Equipment Type

No Place for Ignoring Equipment Safety

Two recent safety incidents drive home the seriousness of ignoring safety hazards.
August 29, 2014

Rod Sutton is editorial director of Construction Equipment magazine. He is in charge of editorial strategy and writes a monthly column for the magazine, The Sutton Report. He has more than 30 years in construction journalism, and has been with Construction Equipment since 2001.

Two recent safety incidents drive home the seriousness of ignoring safety hazards.

The owner and a project manager for U.S. Sino Investment, Fremont, Calif., have been indicted on charges of involuntary manslaughter after ignoring a stop-work order. Subsequently, an employee died in a trench cave-in.

Asphalt Specialists, Pontiac, Mich., have been ordered to pay nearly $1 million for wrongfully terminating a foreman and two truck drivers who had raised concerns about fatigued drivers.

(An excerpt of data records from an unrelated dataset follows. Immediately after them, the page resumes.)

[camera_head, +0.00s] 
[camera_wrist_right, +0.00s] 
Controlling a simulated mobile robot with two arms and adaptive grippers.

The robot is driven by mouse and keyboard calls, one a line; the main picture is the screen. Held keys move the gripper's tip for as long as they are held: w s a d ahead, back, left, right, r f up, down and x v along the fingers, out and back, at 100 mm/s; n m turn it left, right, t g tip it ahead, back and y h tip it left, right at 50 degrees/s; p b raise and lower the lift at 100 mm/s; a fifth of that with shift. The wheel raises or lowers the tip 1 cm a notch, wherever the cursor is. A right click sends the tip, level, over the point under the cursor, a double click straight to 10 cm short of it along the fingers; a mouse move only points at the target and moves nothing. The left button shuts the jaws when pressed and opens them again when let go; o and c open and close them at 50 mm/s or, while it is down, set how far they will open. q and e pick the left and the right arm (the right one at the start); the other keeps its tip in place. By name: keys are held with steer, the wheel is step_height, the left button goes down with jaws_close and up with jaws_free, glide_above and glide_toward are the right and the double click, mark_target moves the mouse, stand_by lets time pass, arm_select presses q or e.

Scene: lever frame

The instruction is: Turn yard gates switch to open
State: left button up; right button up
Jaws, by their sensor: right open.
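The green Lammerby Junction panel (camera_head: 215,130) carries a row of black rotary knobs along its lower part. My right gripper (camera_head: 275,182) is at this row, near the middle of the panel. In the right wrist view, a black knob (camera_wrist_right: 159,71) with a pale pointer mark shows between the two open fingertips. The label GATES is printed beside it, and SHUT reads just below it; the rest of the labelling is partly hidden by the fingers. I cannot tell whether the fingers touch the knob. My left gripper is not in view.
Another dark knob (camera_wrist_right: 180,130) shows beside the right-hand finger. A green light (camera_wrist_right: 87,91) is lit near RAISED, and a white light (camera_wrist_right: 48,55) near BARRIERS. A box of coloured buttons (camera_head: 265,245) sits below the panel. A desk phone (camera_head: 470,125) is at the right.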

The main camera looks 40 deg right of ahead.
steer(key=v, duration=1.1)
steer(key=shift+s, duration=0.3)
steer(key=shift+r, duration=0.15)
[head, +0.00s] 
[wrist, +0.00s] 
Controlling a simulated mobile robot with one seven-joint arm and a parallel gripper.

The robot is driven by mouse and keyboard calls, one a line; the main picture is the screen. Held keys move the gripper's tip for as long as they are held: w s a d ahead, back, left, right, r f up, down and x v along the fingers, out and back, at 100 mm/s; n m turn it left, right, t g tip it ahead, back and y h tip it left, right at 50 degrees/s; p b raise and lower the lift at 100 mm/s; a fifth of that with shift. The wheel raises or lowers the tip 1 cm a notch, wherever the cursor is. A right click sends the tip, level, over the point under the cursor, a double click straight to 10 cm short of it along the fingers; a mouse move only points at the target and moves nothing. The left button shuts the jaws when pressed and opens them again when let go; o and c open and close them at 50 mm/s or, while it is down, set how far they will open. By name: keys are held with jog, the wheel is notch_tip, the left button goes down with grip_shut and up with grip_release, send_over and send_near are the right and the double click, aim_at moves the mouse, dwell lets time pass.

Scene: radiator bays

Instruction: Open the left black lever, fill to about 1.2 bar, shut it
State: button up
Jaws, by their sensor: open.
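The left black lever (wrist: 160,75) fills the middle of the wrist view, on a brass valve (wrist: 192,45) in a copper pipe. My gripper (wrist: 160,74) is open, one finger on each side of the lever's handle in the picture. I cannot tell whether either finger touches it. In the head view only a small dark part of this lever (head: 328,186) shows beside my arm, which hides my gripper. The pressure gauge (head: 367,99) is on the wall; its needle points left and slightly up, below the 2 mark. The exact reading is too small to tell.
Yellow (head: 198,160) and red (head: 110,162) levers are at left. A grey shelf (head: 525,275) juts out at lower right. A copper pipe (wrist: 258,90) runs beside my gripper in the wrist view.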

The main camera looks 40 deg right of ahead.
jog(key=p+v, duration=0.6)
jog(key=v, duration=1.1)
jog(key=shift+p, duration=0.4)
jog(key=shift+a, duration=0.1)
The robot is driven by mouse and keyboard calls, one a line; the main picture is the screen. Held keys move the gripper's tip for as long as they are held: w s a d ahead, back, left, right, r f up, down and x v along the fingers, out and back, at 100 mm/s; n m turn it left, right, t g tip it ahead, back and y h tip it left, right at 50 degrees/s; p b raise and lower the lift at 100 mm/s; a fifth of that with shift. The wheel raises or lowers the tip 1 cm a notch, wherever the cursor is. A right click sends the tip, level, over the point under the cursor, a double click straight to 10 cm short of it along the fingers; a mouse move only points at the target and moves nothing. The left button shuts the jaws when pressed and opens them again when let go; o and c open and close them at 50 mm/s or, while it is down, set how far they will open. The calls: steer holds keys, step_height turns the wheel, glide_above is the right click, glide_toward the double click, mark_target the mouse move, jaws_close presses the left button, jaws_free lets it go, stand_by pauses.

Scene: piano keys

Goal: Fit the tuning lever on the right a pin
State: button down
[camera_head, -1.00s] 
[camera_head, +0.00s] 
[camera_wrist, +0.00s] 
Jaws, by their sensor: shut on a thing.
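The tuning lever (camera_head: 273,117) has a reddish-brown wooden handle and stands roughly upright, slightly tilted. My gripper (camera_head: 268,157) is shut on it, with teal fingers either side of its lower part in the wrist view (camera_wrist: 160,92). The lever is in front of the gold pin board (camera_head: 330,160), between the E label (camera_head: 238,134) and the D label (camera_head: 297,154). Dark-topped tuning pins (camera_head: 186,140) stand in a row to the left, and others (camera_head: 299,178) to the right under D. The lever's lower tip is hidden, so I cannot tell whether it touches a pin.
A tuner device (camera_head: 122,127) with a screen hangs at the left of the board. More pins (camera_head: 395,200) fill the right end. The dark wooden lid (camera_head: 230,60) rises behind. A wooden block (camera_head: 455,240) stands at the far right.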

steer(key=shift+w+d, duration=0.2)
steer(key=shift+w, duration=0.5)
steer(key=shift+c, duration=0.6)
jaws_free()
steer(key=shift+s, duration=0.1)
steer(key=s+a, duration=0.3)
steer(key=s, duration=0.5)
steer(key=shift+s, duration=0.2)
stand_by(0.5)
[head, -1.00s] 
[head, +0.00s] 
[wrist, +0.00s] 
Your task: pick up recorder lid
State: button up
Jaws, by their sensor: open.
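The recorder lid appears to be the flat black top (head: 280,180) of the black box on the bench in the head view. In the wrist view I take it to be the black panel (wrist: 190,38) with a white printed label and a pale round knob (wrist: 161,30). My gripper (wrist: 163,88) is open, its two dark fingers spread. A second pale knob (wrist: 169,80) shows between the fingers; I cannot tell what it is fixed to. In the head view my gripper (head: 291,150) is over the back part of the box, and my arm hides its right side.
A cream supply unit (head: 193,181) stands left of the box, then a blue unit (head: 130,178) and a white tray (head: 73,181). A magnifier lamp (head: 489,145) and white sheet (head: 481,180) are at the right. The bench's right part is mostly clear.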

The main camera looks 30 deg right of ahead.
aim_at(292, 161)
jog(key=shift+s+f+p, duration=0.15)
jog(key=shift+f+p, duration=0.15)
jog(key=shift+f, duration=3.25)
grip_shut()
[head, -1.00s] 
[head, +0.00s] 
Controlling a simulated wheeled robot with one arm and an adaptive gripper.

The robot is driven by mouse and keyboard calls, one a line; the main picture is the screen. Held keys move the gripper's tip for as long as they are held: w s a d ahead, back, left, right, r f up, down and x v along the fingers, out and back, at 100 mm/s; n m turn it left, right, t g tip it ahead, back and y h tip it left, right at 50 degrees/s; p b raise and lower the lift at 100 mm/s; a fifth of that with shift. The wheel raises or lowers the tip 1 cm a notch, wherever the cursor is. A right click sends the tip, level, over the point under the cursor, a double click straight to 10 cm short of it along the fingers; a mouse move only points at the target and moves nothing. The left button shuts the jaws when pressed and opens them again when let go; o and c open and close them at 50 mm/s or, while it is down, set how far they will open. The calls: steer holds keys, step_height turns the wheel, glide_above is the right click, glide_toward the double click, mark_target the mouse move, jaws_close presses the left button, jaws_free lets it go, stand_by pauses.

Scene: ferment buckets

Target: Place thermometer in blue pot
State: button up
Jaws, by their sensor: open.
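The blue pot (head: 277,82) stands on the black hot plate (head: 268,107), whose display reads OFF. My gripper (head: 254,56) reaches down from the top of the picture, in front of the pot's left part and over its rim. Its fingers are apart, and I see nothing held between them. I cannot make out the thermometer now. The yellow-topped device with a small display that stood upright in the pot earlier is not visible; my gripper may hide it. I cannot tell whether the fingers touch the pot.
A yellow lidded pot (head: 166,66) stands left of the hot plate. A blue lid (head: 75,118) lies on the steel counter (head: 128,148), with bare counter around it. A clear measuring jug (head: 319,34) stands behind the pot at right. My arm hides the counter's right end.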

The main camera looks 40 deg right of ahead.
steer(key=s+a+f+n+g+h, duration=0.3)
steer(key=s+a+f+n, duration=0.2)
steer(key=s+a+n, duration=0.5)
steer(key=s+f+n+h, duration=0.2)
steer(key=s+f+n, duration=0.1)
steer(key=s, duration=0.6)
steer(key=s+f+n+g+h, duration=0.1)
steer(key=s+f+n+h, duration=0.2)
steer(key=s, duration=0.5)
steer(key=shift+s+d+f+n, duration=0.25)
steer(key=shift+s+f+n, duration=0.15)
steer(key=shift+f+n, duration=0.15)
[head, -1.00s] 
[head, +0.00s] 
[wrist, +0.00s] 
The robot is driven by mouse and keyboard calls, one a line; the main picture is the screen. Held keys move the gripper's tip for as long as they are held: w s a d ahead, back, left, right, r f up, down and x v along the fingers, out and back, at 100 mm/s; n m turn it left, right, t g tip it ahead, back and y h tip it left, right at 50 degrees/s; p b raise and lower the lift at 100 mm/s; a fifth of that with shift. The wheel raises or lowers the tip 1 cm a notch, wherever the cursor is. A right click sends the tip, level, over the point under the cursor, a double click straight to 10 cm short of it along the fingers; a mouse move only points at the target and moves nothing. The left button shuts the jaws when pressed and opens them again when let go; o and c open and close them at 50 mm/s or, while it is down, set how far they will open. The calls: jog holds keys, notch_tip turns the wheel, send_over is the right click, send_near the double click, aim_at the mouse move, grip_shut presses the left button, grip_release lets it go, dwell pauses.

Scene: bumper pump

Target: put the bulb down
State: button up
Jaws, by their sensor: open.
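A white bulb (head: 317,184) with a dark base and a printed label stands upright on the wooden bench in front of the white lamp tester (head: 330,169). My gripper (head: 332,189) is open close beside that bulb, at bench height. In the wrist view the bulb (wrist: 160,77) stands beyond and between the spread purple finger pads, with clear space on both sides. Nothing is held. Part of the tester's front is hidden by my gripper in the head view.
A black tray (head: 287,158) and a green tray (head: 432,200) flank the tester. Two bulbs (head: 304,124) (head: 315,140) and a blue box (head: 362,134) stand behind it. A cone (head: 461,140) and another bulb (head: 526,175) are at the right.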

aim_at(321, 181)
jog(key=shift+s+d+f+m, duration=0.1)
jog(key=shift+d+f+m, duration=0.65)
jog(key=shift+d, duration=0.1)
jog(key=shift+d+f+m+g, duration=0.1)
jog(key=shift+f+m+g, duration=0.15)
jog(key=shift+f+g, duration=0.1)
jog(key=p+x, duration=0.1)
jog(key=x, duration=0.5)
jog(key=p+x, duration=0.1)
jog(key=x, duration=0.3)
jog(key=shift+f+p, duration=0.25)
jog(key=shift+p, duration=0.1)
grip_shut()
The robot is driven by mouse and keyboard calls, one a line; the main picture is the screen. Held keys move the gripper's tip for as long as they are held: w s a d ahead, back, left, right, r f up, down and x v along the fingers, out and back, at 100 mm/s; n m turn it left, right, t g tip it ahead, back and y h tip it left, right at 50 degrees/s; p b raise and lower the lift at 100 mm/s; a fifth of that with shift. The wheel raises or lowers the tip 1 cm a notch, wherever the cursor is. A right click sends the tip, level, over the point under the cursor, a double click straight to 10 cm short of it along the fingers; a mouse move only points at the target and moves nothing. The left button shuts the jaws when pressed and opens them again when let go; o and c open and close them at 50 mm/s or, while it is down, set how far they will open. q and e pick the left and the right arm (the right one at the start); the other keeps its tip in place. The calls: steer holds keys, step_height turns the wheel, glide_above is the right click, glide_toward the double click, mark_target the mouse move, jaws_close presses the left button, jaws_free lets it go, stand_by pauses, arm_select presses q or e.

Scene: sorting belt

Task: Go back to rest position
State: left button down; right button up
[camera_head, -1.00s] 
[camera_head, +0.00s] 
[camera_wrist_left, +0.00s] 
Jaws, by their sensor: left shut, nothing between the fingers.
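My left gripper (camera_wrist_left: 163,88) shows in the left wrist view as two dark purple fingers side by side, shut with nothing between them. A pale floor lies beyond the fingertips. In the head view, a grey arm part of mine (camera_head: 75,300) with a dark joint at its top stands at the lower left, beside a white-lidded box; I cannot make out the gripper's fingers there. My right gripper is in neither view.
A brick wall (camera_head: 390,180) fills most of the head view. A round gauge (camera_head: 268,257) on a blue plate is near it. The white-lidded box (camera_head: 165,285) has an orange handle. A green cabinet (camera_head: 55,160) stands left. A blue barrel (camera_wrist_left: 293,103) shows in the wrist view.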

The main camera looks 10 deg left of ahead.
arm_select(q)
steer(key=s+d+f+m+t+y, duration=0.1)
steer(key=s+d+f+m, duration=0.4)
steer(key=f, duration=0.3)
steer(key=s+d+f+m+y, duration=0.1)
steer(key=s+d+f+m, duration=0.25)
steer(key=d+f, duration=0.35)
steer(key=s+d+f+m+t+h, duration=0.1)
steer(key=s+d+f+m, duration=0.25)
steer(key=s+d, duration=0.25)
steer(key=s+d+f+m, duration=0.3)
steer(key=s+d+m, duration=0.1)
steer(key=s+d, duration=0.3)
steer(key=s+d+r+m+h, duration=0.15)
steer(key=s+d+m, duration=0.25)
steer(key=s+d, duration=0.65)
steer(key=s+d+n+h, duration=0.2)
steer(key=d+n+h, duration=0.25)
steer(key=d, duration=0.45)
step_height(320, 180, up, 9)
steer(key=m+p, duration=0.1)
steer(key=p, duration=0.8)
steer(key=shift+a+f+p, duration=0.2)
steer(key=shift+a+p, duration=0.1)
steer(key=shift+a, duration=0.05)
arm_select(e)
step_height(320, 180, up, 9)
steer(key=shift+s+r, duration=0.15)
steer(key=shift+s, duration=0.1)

These actions are right and just. The fired workers receive back pay damage settlements. But the family of the dead worker will never be able to replace their lost loved one. Families, friends and others associated with those upon whom justice is meted out are also affected. The damage to people extends far beyond those immediately involved in any incident.

The Occupational Safety and Health Administration inspects job sites, cites unsafe practices, levies fines for same, and orders projects shut down. We complain about the oversight, but incidents like these overshadow the inconvenience. Construction workers or supervisors who ignore unsafe conditions need to acknowledge their responsibility for the safety of others.

Tower crane operators have the authority and responsibility to shut down a project if they believe wind speeds jeopardize safe lifts. That’s a highly visible accident that is prevented. Can we say the same for trench cave-ins? They are all too common, and news reports on the accident rarely travel beyond the region in which it occurs.

Construction Equipment has created a new LinkedIn group, Construction Equipment Safety, with three initial goals. One, we hope to highlight accidents involving construction equipment so the industry can learn how to avoid them. Two, we hope to create discussion around how equipment professionals can improve their organization’s safety. Finally, we want members of the group to post their own stories, solutions, and strategies.

Equipment operators and site supervisors must take seriously their responsibility to identify and prevent accidents. We salute the three men who stood in the gap for their coworkers endangered by fatigue truck drivers. We salute the countless equipment operators and workers who have averted trench cave-ins by speaking up.

And we are grateful for justice for those endangered or killed in incidents where the danger had been identified and ignored. There is no place for ignoring safety.